If the processes of appointing people into board positions are strong and only those with good track records and having the required competencies and skill sets are invited, why should board members have problems in applying judgment and making the right decisions? Well, there are a number of issues which may dilute the effectiveness of decision making at this level.
The Committee of Sponsoring Organisations of the Treadway Commission (COSO) in the US had published in 2012 a discussion paper on avoiding judgment traps and biases which it worth considering here. Amongst the factors are rush to solve, judgment triggers, overconfidence, confirmation, and availability.
Rush to solve is when boards decide on a decision without having a clear idea of what are the problems to be solved and the intended outcomes of the decisions. This could happen when they have high confidence on management who could be tabling what are seemingly workable alternatives and the decisions have to be made within limited time.
A judgment trigger is an assumed problem which requires a decision to be made. For example an opportunity to acquire a strategic assets appears at what management considers a bargain price. The board may act to concur without even asking whether such acquisition is in line with the overall strategic objectives of the company or whether the price is really a bargain.
Overconfidence is when the decision maker overestimate their own ability to perform task or make accurate assessment of facts. Having made similar kind of decisions in the past may provide trigger such believe and decisions can be made using shortcuts without much considerations of the facts and circumstances of the present decision at hand.
Confirmation is when a position has been established upfront and the decision maker looks for evidences to support the position instead of looking for evidences which could disproof such position. The risk is evidences to the contrary to be ignored although they were surfaced during deliberations. This risk is also faced by auditors when considering audit evidence to support their audit opinions.
When a decision maker limits himself or herself to the facts provided or to knowledge and information which are familiar to the person, the decision is limited to the availability of facts, knowledge and information. Further probing or obtaining views of people beyond them may provide better perspectives of the issue.

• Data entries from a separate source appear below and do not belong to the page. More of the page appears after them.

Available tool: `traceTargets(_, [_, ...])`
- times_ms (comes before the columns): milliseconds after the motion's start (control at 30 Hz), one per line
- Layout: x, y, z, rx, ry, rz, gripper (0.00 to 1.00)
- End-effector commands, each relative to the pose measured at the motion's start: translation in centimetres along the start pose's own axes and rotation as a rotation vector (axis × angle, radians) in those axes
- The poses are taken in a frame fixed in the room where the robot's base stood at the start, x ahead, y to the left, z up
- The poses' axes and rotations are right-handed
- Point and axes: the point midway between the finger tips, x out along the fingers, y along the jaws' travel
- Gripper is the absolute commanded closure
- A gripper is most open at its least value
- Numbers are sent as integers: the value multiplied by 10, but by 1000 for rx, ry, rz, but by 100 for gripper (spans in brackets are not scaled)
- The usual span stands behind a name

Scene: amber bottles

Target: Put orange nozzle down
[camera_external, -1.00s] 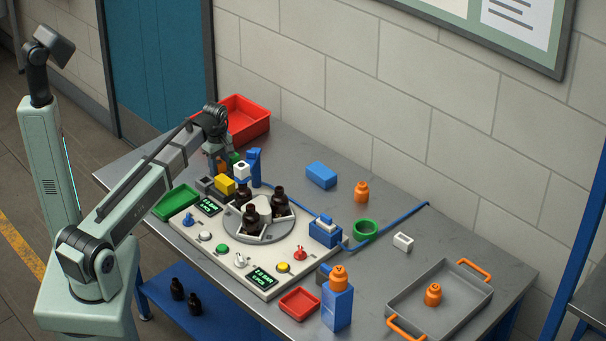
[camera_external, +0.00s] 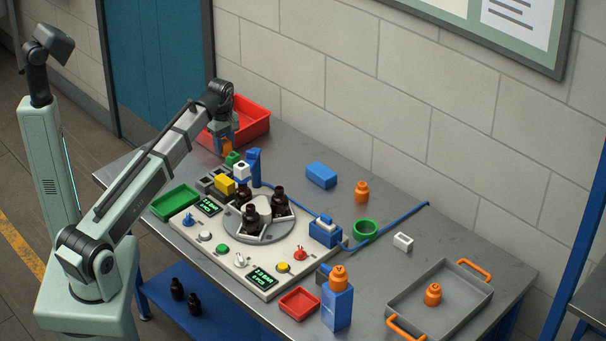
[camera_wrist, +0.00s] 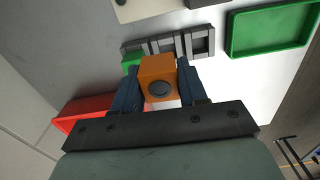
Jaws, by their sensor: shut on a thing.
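My gripper (camera_external: 226,143) is shut on the orange nozzle (camera_external: 227,149), a small orange block that is partly hidden by the fingers in the external view. In the wrist view the orange nozzle (camera_wrist: 152,68) sits between the two dark blue fingers of my gripper (camera_wrist: 159,88), and a dark round part shows on its near face. It is held up, beside the red bin (camera_external: 250,118) and just behind the green block (camera_external: 232,158). The dark slotted rack (camera_wrist: 170,46) lies beyond it in the wrist view. I cannot tell its exact height over the table.
A green tray (camera_external: 176,202) is to the left. The round dial with dark bottles (camera_external: 252,218) is in front. A blue upright piece (camera_external: 254,167) stands close by.

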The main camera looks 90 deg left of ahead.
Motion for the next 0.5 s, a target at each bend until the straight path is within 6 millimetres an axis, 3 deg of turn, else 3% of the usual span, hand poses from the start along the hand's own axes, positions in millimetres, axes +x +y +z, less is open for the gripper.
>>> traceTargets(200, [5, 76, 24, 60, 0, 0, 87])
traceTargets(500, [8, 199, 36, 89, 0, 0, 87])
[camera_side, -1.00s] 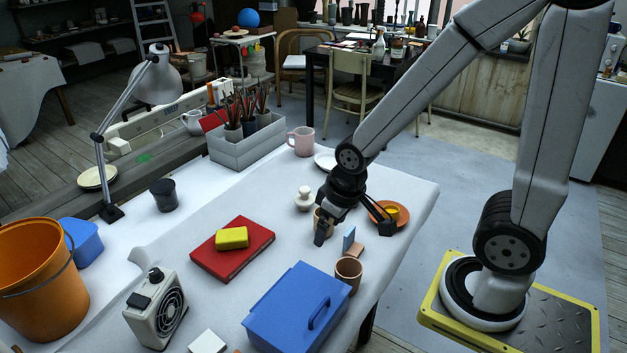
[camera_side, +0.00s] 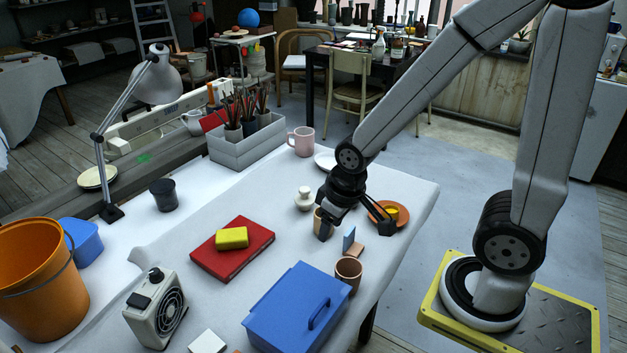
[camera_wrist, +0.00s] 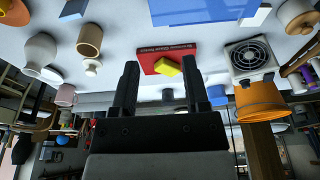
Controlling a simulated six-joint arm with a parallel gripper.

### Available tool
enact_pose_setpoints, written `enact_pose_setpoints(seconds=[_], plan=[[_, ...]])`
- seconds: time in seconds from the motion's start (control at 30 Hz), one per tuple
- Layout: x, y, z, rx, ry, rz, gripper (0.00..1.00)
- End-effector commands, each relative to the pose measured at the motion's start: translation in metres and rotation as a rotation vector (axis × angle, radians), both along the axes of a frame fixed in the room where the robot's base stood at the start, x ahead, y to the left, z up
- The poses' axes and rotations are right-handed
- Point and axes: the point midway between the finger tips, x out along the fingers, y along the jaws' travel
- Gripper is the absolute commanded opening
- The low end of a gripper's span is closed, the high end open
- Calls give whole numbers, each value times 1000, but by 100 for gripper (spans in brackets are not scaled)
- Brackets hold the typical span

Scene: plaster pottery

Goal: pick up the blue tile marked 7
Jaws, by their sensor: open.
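A small blue tile (camera_side: 349,238) stands on edge on the white-covered table in the side view, close to a flat tan piece (camera_side: 357,250). No number can be read on it. My gripper (camera_side: 354,228) is open, with one finger on each side of the tile as seen from the side; I cannot tell how far above or behind it they are. In the wrist view my gripper (camera_wrist: 160,67) has both fingers apart with nothing held between them.
A brown cup (camera_side: 348,272) and blue toolbox (camera_side: 292,312) stand in front of the tile. A tan cup (camera_side: 318,218) is partly hidden by my gripper. An orange saucer (camera_side: 402,220) lies right. A red book (camera_side: 224,262) with a yellow block (camera_side: 232,238) lies left.

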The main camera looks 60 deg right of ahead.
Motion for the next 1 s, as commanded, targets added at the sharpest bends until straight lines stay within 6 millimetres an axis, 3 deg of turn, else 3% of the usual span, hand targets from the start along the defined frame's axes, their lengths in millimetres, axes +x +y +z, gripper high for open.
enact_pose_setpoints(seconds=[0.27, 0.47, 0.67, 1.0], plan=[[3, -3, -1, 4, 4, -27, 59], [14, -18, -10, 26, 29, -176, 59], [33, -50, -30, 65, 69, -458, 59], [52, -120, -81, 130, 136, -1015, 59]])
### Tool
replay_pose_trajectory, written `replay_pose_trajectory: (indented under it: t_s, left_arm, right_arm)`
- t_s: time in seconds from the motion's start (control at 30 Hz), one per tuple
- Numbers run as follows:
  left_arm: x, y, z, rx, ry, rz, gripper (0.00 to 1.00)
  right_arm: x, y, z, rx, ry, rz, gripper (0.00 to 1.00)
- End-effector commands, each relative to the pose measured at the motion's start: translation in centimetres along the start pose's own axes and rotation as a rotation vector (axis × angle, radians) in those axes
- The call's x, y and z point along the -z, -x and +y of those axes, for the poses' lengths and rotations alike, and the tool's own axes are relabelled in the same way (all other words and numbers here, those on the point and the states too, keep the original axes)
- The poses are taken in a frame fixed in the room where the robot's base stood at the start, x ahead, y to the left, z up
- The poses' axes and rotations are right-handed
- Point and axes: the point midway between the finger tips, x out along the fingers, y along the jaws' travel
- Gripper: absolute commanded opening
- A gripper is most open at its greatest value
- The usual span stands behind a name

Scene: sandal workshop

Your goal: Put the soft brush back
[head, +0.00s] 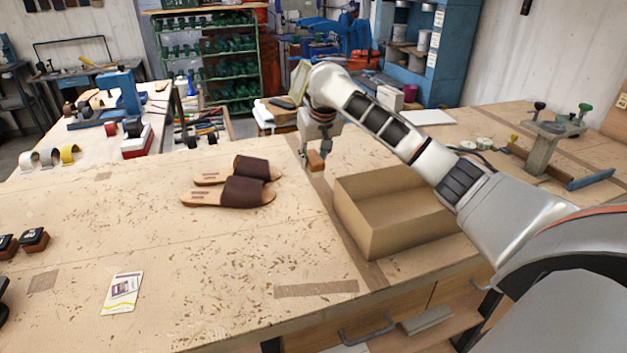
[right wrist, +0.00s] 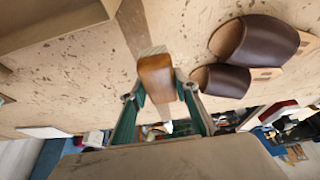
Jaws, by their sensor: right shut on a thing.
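The soft brush, with its brown wooden back (head: 316,161), is in my right gripper (head: 311,148), at the bench's far side between the sandals and the cardboard box. In the right wrist view, the brush's back (right wrist: 156,78) is between the two fingers of the right gripper (right wrist: 160,93), with a strip of pale bristles at its far end. I cannot tell whether the brush touches the bench or hangs just above it.
The open cardboard box (head: 385,238) stands right of the gripper and looks empty. Two brown sandals (head: 240,192) lie to the left. A card (head: 122,293) and two small dark-topped blocks (head: 34,240) lie nearer. The bench (head: 230,265) is clear in the middle front.

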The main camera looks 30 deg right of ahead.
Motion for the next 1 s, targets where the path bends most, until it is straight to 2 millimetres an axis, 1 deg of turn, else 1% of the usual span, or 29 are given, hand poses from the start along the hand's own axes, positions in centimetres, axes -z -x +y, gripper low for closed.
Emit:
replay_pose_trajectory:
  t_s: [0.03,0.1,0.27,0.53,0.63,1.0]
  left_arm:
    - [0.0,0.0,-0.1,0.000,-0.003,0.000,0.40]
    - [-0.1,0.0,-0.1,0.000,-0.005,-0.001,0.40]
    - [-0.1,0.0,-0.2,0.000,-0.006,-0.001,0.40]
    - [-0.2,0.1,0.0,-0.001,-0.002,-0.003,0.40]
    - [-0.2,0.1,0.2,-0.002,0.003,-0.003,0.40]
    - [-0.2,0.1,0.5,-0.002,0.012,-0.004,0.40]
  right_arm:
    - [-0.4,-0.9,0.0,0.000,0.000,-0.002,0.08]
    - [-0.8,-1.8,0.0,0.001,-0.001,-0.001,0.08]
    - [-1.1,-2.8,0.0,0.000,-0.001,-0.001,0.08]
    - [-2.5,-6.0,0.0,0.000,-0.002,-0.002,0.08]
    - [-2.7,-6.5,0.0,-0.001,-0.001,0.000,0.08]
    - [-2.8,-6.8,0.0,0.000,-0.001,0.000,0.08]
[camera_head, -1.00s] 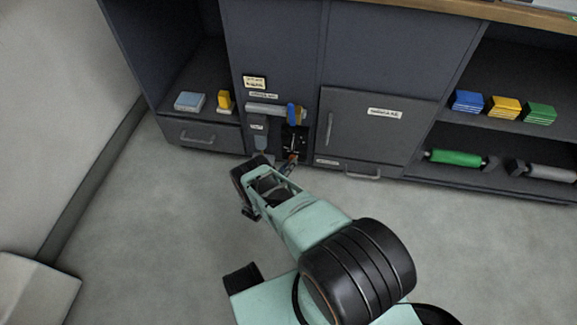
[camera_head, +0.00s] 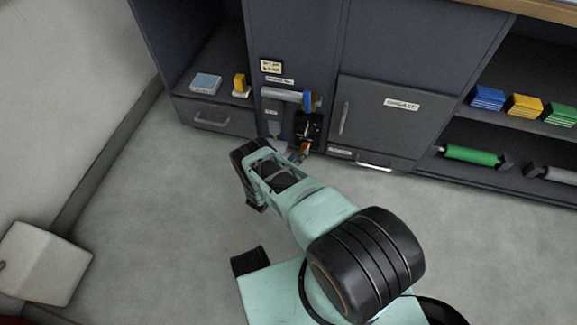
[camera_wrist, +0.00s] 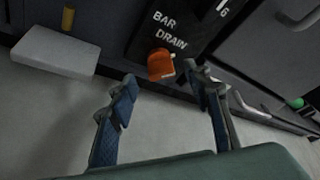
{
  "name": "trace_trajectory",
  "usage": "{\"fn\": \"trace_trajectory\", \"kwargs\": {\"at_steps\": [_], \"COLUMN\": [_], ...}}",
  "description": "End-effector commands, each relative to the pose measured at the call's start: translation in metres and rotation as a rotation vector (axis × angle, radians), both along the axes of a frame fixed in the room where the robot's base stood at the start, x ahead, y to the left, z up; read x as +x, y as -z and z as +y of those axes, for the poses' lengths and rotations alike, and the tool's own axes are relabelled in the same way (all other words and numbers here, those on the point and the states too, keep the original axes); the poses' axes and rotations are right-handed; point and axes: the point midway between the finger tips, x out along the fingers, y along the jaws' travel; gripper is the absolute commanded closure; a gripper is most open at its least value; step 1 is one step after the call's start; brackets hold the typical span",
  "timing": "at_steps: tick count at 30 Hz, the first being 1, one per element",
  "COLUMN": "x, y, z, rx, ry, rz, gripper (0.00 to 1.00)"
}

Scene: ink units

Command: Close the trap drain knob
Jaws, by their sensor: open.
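The orange drain knob (camera_wrist: 160,65) sits on a dark panel (camera_wrist: 140,40) below white lettering that seems to read "BAR DRAIN". It also shows small in the head view (camera_head: 305,147), low on the cabinet front. My gripper (camera_wrist: 160,77) is open, one blue-padded finger on each side of the knob in the wrist view. The fingertips look close to the knob; I cannot tell whether they touch it. In the head view my gripper (camera_head: 296,157) is small and partly hidden at the panel's foot.
A grey horizontal cylinder with a blue end (camera_head: 285,95) sits above the knob. A cabinet door (camera_head: 385,120) with a handle is to its right. Shelves with coloured blocks (camera_head: 525,105) stand further right. A white box (camera_head: 45,262) is on the left; grey floor (camera_head: 150,210) is clear.

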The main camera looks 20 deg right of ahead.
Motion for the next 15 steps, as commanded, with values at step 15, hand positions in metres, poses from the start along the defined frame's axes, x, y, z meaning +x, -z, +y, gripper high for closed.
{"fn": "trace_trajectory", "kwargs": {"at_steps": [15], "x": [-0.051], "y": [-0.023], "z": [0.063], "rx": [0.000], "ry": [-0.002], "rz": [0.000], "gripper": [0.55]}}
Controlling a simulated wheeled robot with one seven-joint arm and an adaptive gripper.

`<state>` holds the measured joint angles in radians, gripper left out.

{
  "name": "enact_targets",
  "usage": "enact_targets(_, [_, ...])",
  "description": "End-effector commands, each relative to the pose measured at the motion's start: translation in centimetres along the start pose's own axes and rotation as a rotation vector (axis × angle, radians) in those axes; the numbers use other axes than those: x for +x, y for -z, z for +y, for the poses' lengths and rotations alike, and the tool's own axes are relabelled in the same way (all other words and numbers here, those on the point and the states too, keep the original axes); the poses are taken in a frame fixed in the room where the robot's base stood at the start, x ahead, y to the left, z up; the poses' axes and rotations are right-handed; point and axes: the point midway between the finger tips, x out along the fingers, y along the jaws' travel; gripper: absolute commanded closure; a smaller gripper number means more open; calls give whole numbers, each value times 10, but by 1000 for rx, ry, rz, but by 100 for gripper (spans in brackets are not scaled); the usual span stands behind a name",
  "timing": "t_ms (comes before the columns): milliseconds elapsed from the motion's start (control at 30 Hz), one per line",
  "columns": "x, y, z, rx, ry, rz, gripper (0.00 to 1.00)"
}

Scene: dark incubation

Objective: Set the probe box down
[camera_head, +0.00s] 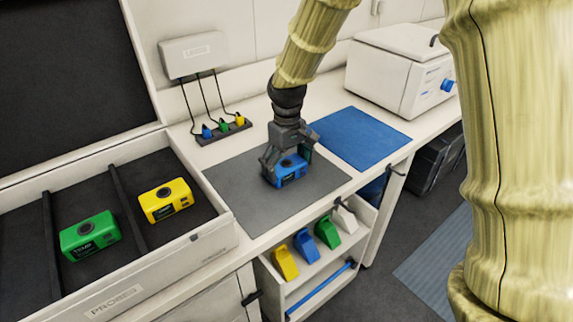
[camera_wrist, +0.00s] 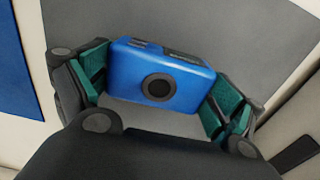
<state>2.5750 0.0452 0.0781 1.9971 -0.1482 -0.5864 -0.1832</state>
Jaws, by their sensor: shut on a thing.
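The blue probe box (camera_head: 291,171) is between the fingers of my gripper (camera_head: 287,162), over the dark grey mat (camera_head: 240,200) on the bench. In the wrist view the blue probe box (camera_wrist: 160,76) shows a round dark knob on its face. The teal finger pads of my gripper (camera_wrist: 155,93) press on its two ends. The grey mat (camera_wrist: 225,30) lies behind the box. I cannot tell whether the box touches the mat or is just above it.
A blue mat (camera_head: 362,138) lies to the right of the grey one. A drawer marked PROBES (camera_head: 120,298) holds a green box (camera_head: 89,237) and a yellow box (camera_head: 166,200). A plug strip (camera_head: 222,131) and a white machine (camera_head: 400,75) stand behind. Colored holders (camera_head: 305,245) sit on a shelf below.

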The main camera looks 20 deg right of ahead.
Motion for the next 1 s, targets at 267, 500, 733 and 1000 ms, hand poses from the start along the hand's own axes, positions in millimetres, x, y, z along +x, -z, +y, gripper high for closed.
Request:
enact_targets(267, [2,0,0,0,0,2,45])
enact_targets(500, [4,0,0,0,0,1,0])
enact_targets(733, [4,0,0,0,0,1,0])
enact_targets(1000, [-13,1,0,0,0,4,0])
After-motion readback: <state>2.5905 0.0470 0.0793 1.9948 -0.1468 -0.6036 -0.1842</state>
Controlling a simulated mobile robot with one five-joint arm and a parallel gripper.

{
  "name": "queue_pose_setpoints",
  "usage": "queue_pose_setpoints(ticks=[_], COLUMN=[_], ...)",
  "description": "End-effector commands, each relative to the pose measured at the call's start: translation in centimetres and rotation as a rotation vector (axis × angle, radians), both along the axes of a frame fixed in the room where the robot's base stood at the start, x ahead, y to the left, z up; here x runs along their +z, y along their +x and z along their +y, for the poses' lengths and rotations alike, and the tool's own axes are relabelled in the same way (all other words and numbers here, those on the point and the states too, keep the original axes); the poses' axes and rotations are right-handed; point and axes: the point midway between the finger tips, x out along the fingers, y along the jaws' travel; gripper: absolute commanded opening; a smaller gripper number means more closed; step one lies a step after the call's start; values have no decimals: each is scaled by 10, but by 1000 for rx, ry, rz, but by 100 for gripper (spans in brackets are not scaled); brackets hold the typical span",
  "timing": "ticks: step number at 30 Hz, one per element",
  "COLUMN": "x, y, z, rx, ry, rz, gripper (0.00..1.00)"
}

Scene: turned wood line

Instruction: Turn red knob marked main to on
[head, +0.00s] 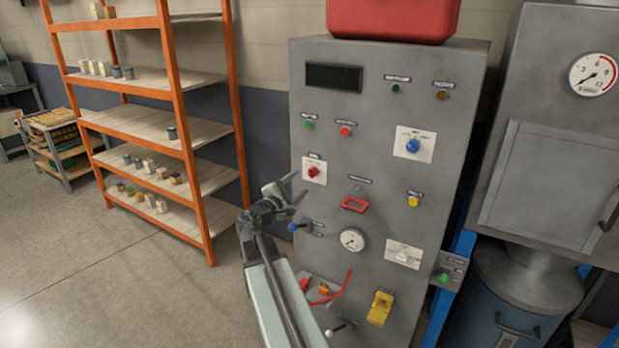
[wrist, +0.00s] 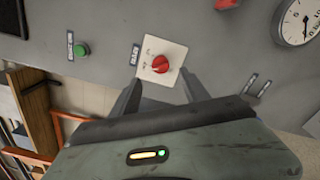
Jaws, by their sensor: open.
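The red knob (head: 313,171) sits on a small white plate on the left side of the grey cabinet front (head: 380,140), under a dark label too small to read in the head view. In the wrist view the red knob (wrist: 161,64) shows just beyond my fingertips, with a dark label beside its plate. The plate's marks are too blurred to tell the knob's setting. My gripper (head: 297,188) is open at the cabinet's left edge, just below and left of the knob. In the wrist view its two fingers (wrist: 163,88) stand apart, one toward each side of the knob, with nothing between them.
A blue-tipped lever (head: 293,227), a gauge (head: 352,240) and a red frame (head: 354,204) lie below the knob. A green button (head: 308,125) and a red button (head: 345,131) are above. An orange shelf rack (head: 176,110) stands left, with open floor before it.

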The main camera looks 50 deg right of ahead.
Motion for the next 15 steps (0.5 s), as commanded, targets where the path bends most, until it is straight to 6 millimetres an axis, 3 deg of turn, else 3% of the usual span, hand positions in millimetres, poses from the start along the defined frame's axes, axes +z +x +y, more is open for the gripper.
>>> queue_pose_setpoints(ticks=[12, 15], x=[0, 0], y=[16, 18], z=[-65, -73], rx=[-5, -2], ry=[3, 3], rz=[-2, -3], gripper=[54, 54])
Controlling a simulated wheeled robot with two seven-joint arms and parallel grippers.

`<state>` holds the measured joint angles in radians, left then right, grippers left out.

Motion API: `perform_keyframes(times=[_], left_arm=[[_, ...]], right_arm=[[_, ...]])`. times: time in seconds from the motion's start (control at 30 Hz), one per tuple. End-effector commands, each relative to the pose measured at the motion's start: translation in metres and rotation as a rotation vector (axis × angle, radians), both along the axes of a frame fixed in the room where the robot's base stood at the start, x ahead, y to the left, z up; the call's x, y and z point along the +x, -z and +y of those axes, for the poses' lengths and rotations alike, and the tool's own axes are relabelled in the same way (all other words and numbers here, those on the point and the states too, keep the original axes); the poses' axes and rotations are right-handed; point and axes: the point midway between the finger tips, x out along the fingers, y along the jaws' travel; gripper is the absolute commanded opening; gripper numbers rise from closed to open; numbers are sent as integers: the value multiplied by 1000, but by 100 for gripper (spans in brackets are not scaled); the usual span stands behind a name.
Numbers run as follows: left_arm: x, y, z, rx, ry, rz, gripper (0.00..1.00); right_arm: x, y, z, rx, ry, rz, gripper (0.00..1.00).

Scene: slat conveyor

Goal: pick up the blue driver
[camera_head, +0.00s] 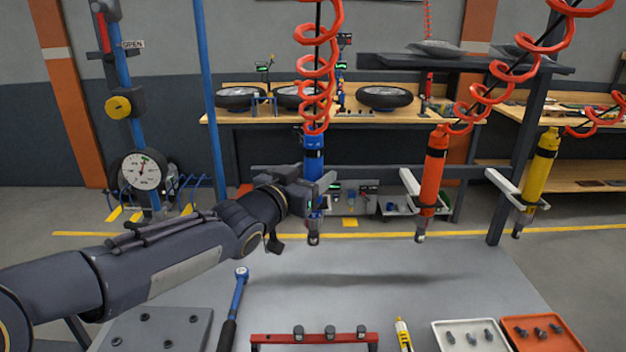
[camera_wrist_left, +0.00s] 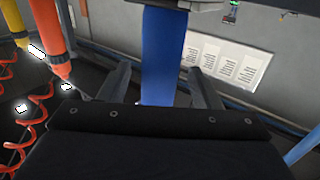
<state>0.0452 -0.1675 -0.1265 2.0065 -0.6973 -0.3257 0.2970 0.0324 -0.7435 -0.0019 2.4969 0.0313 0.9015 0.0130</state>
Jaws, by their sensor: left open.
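The blue driver (camera_head: 314,150) hangs upright from a red coiled hose above the grey table, left of the other drivers. In the left wrist view the blue driver (camera_wrist_left: 163,60) stands between the two spread fingers. My left gripper (camera_head: 322,186) is open at the driver's lower half, with a finger showing on its right side. In the left wrist view my left gripper (camera_wrist_left: 158,90) shows gaps between the fingers and the driver. Part of the driver's lower half is hidden behind the gripper in the head view. My right gripper is not in view.
An orange driver (camera_head: 433,175) and a yellow driver (camera_head: 540,170) hang to the right in white holders. On the grey table (camera_head: 390,275) lie a blue-headed wrench (camera_head: 238,292), a red rack (camera_head: 312,338), a white tray (camera_head: 442,340) and an orange tray (camera_head: 568,344). The table's middle is clear.

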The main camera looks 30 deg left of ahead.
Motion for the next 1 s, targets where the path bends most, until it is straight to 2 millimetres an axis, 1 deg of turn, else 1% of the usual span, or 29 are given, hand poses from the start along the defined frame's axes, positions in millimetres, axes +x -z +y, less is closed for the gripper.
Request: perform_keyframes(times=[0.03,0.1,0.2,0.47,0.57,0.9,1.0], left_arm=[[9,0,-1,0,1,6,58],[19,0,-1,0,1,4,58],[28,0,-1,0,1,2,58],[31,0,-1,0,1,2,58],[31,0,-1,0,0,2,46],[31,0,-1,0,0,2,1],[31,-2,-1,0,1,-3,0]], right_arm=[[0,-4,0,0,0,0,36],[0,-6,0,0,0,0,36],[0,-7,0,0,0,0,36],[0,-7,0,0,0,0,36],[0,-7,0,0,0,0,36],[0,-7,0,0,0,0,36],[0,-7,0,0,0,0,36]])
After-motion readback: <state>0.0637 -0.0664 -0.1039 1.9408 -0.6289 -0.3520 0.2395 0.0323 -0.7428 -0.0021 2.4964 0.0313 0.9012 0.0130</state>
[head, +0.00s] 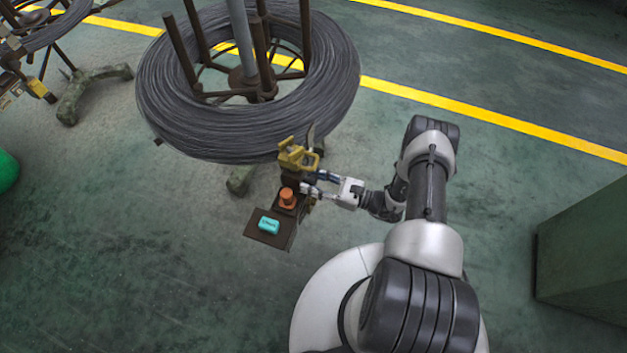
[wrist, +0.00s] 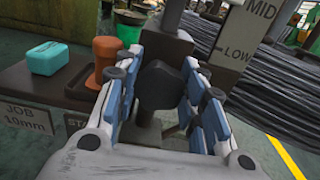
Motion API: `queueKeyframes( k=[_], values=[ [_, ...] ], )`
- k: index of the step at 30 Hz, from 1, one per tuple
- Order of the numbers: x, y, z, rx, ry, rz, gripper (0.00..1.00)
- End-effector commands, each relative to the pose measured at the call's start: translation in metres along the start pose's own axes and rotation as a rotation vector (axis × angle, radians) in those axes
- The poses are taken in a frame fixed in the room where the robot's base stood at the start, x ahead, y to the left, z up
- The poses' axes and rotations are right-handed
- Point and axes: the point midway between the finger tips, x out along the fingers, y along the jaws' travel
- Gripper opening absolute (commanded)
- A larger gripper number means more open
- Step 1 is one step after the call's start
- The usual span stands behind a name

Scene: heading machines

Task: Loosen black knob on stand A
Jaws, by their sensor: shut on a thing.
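The black knob (wrist: 160,88) sits between the blue-padded fingers of my gripper (wrist: 161,75) in the wrist view. My gripper is shut on it. The knob is on a dark stand (wrist: 150,45), with a scale plate (wrist: 236,40) reading MID and LOW at its upper right. A front label beginning "STA" is partly hidden by a finger. In the head view, my gripper (head: 321,184) reaches in from the right against the stand; the knob cannot be made out there.
An orange cup-like piece (wrist: 108,57) and a teal box (wrist: 48,58) sit on the stand's dark shelf (wrist: 22,90), left of my gripper. A large wire coil (head: 180,125) on a rack stands behind. A green cabinet (head: 590,250) is at right. Floor between is clear.

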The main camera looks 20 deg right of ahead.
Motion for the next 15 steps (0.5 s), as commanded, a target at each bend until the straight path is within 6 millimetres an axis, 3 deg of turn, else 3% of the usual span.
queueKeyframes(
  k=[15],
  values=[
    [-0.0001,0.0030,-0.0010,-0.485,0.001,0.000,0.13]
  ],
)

In addition to the above, decisions in boardrooms are also influenced by board dynamics. The ways the chair allows discussions before a decision is made and the culture of how the board members interact with themselves, which was built over time, could also influence decisions. A strong chair who takes strong views on matters to be decided upon may send signals to other members of the board on the direction of his or her thoughts. In a board where the culture to comply with the chair is strong, this could lead to arriving consensus without much deliberation. This factor is vital in the context of Malaysia as the power distance in our society is fairly wide and the risk of having a dominating chair is very real.
We could also have situations where the ultimate decision maker may not even be in the boardroom. Some members of the board could be representing parties which have significant stake in the organisation and could have different positions with the rest on certain matters. However, generally, board members have to decide based on the best interests of the organisation as a whole. How they deal with such situation would be important.
As a conclusion, being aware about what could go wrong in decision making is very crucial for board members in performing their duties. Having clear decision making process could be one of the ways to enhance quality of decisions. The bottom line is, decision making should not be taken lightly and efforts must be made to avoid avoidable missteps.